* START Input rows *

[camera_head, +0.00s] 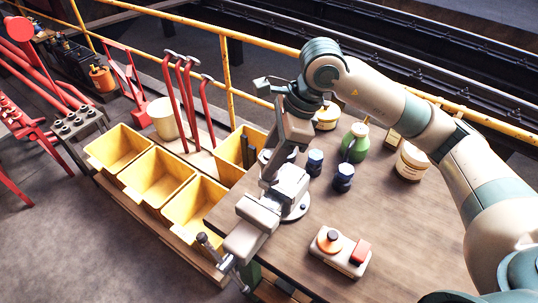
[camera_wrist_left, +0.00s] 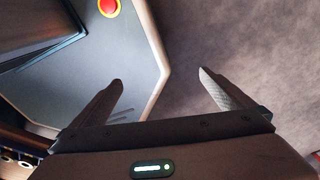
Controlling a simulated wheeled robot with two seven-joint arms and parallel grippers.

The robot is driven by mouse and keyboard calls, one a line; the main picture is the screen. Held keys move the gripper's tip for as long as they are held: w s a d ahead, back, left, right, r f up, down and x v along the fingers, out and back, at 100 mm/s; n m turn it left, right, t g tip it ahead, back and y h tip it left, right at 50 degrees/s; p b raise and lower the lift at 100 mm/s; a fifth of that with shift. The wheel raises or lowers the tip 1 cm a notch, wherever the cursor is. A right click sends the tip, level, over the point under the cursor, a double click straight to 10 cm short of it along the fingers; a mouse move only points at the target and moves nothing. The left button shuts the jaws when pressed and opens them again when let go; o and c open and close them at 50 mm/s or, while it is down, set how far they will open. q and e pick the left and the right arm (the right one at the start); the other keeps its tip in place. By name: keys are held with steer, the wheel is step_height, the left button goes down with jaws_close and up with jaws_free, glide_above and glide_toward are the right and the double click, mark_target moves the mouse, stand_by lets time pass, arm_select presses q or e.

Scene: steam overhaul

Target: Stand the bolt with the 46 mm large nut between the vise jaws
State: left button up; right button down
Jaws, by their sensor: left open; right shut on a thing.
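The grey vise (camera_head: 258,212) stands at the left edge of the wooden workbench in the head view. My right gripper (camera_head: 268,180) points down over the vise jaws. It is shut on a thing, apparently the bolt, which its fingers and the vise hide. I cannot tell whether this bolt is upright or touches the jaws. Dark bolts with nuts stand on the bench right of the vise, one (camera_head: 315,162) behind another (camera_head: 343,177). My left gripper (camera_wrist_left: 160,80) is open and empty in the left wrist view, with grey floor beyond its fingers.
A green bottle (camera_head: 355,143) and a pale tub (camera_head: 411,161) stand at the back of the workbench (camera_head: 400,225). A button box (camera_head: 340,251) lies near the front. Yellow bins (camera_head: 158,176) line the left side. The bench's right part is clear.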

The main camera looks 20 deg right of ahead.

* END Input rows *
* START Input rows *

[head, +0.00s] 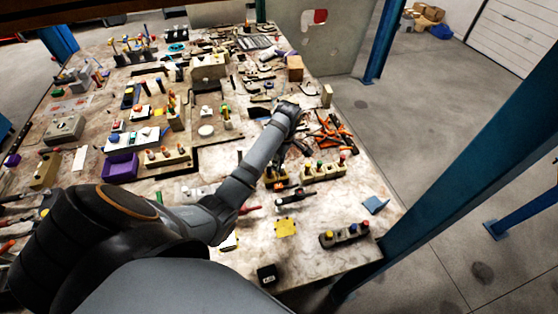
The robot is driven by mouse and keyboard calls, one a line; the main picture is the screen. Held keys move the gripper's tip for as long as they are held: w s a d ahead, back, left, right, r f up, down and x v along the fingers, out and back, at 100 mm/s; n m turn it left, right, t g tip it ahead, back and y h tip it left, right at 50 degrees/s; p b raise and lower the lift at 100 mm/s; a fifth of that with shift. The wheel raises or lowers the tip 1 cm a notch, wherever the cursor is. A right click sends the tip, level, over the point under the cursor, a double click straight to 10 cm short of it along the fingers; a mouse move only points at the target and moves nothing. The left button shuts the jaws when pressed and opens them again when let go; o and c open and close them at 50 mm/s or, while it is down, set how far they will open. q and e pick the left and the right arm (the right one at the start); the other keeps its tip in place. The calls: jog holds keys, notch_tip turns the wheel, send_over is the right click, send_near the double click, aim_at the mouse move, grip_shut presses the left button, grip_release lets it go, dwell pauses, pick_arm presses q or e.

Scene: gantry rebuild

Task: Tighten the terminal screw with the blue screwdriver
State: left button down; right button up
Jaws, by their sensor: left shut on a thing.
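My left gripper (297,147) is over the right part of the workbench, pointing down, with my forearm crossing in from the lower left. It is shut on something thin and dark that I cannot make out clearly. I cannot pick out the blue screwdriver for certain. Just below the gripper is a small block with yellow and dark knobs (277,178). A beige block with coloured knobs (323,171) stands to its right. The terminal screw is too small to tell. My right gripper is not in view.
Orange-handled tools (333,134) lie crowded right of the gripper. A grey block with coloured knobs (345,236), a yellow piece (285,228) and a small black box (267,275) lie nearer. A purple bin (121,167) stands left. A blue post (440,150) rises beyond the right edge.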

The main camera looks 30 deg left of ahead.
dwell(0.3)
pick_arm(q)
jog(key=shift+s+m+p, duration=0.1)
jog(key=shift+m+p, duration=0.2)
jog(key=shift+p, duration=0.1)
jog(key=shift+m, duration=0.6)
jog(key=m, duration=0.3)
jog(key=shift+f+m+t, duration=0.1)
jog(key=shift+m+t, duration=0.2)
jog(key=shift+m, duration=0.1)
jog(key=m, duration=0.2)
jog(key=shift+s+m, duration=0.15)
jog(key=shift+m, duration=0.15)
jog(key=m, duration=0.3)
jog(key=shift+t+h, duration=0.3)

* END Input rows *
* START Input rows *

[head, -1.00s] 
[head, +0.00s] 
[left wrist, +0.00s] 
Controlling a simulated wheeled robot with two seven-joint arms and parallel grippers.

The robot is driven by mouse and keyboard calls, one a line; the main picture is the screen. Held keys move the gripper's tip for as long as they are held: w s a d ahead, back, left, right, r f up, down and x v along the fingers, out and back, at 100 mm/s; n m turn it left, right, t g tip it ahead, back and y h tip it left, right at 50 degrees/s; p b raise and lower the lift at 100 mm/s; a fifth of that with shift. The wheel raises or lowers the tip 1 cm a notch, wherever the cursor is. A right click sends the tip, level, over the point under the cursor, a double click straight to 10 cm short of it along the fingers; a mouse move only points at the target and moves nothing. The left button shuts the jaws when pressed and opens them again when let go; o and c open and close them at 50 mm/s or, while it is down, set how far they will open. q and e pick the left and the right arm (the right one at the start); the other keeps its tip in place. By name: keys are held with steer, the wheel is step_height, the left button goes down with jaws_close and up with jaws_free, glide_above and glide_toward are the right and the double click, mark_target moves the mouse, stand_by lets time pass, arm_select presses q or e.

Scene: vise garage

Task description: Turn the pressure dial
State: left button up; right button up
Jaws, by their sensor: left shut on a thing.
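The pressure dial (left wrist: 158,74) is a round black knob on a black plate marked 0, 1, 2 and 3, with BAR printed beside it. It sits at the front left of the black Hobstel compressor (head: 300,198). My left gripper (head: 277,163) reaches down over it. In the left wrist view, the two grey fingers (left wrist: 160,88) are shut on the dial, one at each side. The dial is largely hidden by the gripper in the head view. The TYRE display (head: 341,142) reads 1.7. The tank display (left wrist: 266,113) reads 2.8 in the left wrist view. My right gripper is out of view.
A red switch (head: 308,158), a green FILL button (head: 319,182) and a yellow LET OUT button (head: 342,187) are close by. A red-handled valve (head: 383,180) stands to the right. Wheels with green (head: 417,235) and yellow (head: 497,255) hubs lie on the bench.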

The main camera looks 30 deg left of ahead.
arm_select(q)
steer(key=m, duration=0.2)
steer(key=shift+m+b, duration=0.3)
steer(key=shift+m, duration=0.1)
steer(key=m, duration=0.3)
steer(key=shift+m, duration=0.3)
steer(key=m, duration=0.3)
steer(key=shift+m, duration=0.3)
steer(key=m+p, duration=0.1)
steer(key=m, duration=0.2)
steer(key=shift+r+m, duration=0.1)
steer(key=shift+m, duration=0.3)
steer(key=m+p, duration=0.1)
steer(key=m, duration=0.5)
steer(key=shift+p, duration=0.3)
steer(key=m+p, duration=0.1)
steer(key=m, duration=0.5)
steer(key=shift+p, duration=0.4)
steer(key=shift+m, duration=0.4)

* END Input rows *

→ **Problem**: Exactly the lines from the one holding "Scene: vise garage" through the one holding "State: left button up; right button up" should be printed, ends included.

→ **Response to the exercise**:
Scene: vise garage

Task description: Turn the pressure dial
State: left button up; right button up

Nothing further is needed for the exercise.